Kansas cannot prevent thousands of eligible voters from casting ballots in the November federal election because they didn’t prove they were U.S. citizens when registering to vote at motor vehicle offices, a federal appeals court ruled Friday. The 10th U.S. Circuit Court of Appeals ruling temporarily upholds a court order that required Kansas to allow those individuals to vote in federal elections even though they didn’t provide citizenship documentation when applying or renewing their driver’s licenses, as required under Kansas law. The state has said as many as 50,000 people could be affected. The appeals court judges said Kansas had not made the necessary showing for a stay pending appeal, but agreed to hear the appeal quickly.

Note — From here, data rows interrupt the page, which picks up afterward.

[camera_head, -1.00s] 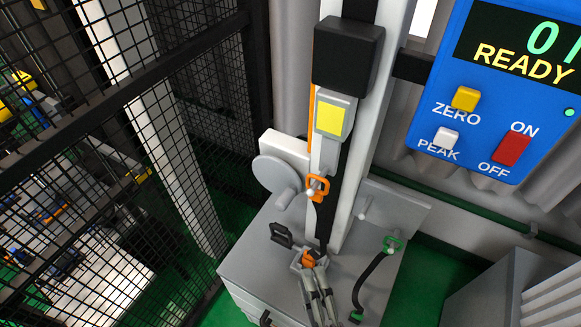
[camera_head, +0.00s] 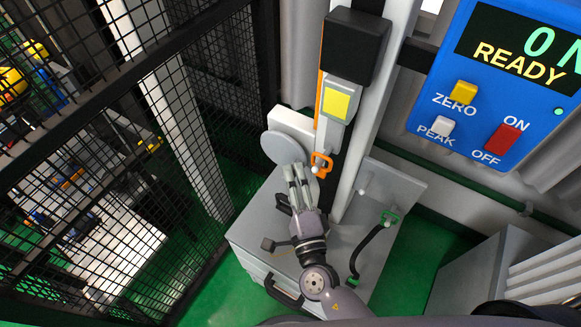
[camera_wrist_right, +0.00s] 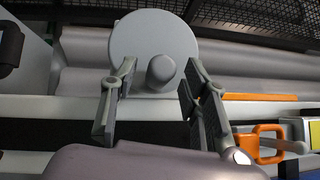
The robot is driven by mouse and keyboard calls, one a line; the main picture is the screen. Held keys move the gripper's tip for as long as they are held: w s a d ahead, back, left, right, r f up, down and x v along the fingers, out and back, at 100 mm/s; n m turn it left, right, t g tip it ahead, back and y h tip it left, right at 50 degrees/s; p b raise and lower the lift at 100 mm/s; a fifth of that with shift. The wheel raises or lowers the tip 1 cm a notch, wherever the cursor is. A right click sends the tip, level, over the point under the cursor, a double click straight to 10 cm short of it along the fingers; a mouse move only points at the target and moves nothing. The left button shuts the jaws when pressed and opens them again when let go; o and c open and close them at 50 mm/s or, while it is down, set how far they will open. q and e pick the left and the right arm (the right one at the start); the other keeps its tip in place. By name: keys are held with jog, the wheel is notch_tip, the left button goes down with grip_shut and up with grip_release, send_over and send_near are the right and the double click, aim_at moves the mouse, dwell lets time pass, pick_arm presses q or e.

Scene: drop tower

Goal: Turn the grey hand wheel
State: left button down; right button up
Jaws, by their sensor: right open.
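The grey hand wheel (camera_head: 282,147) is a flat round disc on a white plate at the left of the tower's foot, in the middle of the head view. In the right wrist view the wheel (camera_wrist_right: 140,35) fills the upper middle, with a rounded grey knob (camera_wrist_right: 161,70) sticking out near its lower edge. My right gripper (camera_head: 297,171) is open just below the wheel in the head view. In the right wrist view its two fingers (camera_wrist_right: 158,78) appear on either side of the knob, with gaps; contact does not show. My left gripper is not in view.
An orange clip (camera_head: 322,163) hangs close right of my right fingers and shows in the wrist view (camera_wrist_right: 258,142). A grey box base (camera_head: 262,222) lies below. Black mesh fencing (camera_head: 95,225) stands at left.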

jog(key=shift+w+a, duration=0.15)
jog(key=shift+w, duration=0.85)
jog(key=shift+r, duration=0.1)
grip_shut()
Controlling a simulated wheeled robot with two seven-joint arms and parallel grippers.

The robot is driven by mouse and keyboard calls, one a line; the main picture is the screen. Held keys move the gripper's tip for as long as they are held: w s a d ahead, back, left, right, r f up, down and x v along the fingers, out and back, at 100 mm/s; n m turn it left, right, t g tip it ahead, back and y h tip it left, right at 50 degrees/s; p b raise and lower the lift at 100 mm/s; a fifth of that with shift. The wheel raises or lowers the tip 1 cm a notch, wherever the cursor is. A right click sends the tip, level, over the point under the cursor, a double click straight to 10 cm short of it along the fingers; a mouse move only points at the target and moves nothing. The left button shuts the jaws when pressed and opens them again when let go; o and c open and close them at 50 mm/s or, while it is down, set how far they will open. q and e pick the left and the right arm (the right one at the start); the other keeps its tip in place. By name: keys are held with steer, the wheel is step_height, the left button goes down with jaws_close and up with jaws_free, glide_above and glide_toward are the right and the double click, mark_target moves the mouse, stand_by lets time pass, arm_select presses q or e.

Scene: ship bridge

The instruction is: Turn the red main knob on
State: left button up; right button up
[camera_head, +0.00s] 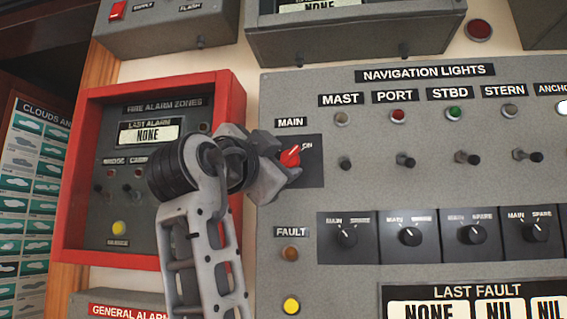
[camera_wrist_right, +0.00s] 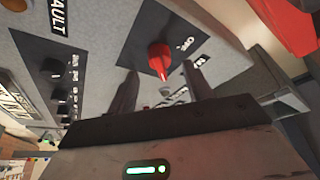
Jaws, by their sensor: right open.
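The red main knob (camera_head: 290,157) sits on a dark plate under the MAIN label, at the left of the navigation lights panel. A white mark on it slants up and right toward the ON label. My right gripper (camera_head: 284,161) is at the knob, with its fingers open above and below it and partly covering the plate. In the right wrist view the knob (camera_wrist_right: 160,60) shows between the tips of the two spread fingers (camera_wrist_right: 160,76). I cannot tell whether either finger touches it. My left gripper is not in view.
The navigation lights panel (camera_head: 420,182) has toggle switches, lamps and black rotary knobs to the right. A FAULT lamp (camera_head: 289,253) and a yellow button (camera_head: 291,306) are below. The red-framed fire alarm box (camera_head: 237,100) stands out at left, close behind my right arm.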

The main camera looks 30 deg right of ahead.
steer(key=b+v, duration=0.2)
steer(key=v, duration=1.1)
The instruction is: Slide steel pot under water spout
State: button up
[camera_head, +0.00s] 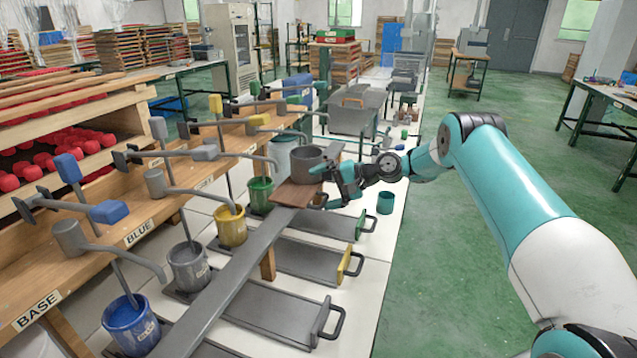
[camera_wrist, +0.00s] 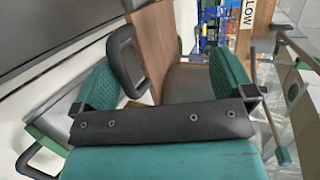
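The steel pot (camera_head: 307,163) is a dark grey open cylinder. It stands upright on a brown wooden board (camera_head: 294,194) lying across the long grey rail. In the wrist view the pot's grey side (camera_wrist: 186,84) shows beyond the fingers, partly hidden by my gripper. My gripper (camera_head: 328,187) is just right of the pot. In the wrist view its green-padded fingers stand wide apart, with a black loop handle (camera_wrist: 125,62) between them, near the left finger. Several grey spouts reach over the rail side; one spout pipe (camera_head: 290,132) ends close behind the pot. I cannot tell which spout is for water.
Green (camera_head: 260,195), yellow (camera_head: 231,226), grey (camera_head: 187,267) and blue (camera_head: 130,325) buckets line the rail's left. Sliding trays with handles, including a green-edged one (camera_head: 360,225), lie to its right. A small teal cup (camera_head: 385,203) stands right of my gripper. Green floor is free further right.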

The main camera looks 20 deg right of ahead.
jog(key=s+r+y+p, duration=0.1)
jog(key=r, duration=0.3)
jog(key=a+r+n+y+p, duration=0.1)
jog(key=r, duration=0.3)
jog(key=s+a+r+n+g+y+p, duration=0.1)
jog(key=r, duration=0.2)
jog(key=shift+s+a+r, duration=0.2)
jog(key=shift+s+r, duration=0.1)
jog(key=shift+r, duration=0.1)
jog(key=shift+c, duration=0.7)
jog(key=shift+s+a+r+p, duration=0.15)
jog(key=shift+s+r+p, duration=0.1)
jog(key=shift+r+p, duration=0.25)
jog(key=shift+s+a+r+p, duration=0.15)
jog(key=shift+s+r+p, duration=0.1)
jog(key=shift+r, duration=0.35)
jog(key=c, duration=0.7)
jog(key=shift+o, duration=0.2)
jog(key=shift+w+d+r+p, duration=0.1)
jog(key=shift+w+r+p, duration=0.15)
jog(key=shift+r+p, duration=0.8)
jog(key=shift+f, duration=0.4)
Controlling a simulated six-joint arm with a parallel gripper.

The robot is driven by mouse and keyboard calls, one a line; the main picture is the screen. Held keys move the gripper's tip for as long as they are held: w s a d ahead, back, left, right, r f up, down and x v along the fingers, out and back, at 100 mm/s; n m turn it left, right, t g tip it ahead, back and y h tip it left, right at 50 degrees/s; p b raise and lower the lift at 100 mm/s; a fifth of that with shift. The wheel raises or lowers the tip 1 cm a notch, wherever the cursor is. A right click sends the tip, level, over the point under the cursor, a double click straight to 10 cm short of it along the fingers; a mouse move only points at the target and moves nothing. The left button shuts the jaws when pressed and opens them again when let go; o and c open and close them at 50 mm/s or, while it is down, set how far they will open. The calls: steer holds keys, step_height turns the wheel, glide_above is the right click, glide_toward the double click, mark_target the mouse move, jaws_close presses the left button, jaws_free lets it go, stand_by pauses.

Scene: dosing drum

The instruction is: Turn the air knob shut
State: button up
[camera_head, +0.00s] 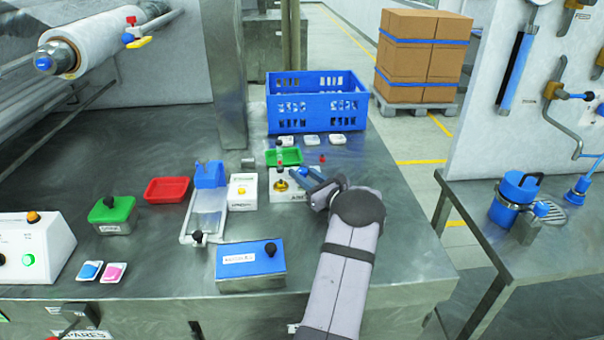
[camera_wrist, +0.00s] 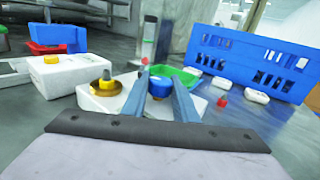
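A white block (camera_head: 278,196) stands near the back of the steel bench, its label partly hidden by my gripper. It carries a brass knob (camera_head: 281,185) with a dark top, also seen in the wrist view (camera_wrist: 106,86), and a clear upright tube (camera_wrist: 149,38). A blue knob (camera_wrist: 160,84) sits on the block's right part in the wrist view. I cannot read which knob is labelled air. My gripper (camera_wrist: 160,74) has its two fingers apart, one on each side of the blue knob. Whether they touch it I cannot tell.
A green tray (camera_head: 284,157) and a blue crate (camera_head: 317,103) stand behind the block. A small red piece (camera_head: 322,159) lies to its right. Another white block with a yellow knob (camera_head: 242,190) is to the left. A blue-topped box (camera_head: 250,262) stands nearer.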

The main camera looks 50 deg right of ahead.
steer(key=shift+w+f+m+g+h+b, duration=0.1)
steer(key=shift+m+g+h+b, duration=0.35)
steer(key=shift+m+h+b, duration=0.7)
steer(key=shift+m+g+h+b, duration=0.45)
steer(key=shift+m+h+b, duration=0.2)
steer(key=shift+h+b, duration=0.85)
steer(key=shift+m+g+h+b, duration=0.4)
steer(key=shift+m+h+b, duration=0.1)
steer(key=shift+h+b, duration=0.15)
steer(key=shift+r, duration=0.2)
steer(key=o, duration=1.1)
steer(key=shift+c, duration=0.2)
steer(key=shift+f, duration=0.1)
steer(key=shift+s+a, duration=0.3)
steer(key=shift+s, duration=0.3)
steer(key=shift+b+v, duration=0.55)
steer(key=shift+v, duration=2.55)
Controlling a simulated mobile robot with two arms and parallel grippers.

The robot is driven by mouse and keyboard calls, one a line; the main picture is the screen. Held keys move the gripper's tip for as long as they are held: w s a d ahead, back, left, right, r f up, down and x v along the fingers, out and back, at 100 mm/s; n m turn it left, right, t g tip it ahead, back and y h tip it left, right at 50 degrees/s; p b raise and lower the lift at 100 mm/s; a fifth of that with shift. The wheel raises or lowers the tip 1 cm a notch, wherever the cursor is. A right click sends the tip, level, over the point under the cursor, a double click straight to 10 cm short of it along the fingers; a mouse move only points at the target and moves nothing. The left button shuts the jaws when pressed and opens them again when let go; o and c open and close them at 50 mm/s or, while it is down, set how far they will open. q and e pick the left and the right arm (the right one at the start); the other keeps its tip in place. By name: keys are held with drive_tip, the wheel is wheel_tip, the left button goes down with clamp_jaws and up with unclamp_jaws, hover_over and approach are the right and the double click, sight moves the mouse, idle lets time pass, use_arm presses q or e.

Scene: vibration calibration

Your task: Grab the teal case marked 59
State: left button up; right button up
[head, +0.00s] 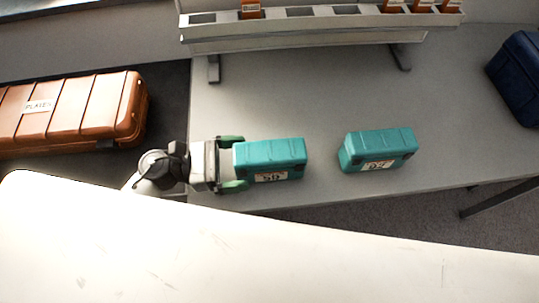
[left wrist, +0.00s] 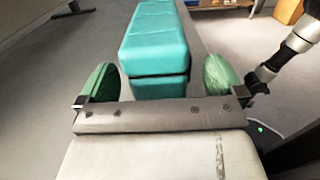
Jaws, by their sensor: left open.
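A teal case (head: 270,159) lies on the grey table; its small white label appears to read 59, though it is blurred. It also shows in the left wrist view (left wrist: 154,40), stretching straight away from the gripper. My left gripper (head: 233,163) is open at the case's left end, with one green finger on each side of that end. In the left wrist view the gripper (left wrist: 162,82) has visible gaps between its fingers and the case. A second teal case (head: 378,150) lies to the right, its label too small to read surely. My right gripper is not in view.
A grey rack (head: 310,30) with several orange items stands at the table's back. A dark blue case (head: 518,78) is at the far right. An orange-brown case labelled PLATES (head: 75,108) lies on a dark surface at left. The grey table (head: 300,105) is clear between rack and teal cases.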

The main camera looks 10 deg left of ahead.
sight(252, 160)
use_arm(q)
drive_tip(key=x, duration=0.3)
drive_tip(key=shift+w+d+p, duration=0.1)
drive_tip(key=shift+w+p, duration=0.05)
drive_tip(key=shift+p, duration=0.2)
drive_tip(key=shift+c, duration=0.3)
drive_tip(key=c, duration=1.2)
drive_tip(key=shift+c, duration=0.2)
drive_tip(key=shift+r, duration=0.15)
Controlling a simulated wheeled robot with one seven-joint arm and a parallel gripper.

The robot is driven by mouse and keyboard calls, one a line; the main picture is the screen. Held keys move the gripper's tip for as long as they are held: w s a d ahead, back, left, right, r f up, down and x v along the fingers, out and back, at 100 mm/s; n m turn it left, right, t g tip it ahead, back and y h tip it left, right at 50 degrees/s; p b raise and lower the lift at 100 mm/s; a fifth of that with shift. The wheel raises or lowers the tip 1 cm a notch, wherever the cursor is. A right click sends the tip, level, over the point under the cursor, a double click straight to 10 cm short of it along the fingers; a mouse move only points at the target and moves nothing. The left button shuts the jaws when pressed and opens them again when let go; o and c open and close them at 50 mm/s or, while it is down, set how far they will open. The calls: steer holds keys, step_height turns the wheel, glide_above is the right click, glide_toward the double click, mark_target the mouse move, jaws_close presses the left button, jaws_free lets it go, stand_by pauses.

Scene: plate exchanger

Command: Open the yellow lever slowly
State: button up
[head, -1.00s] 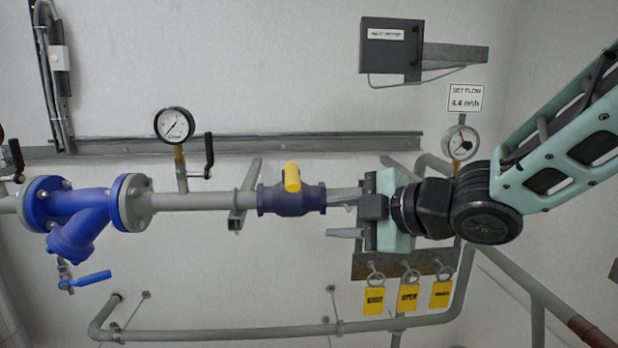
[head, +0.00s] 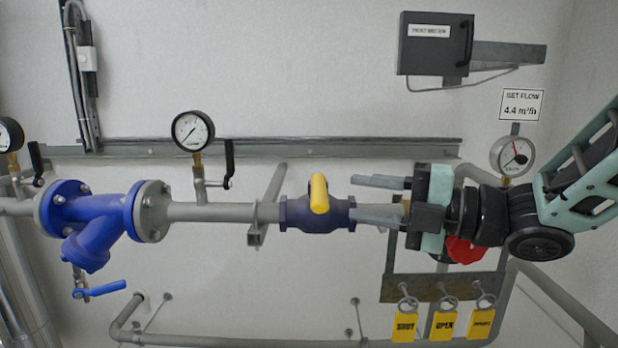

The initial court order was made last month by U.S. District Judge Julie Robinson, who said enforcement of Kansas’ proof-of-citizenship law has disenfranchised more than 18,000 otherwise eligible voters. That amounts to about 8 percent of all voter registration applications, “not an insignificant amount,” she wrote in her ruling. Robinson ordered the state to comply with her ruling by Tuesday.
The decision means that Robinson’s preliminary injunction will go into effect, and that means “tens of thousands of citizens who have had their voting rights denied would be put on the voter rolls,” said Micah Kubic, executive director of the American Civil Liberties Union of Kansas. “In any other state they would be on the voter rolls.”
Kansas Secretary of State Kris Kobach did not immediately return messages left on his cellphone and in emails seeking comment on the ruling.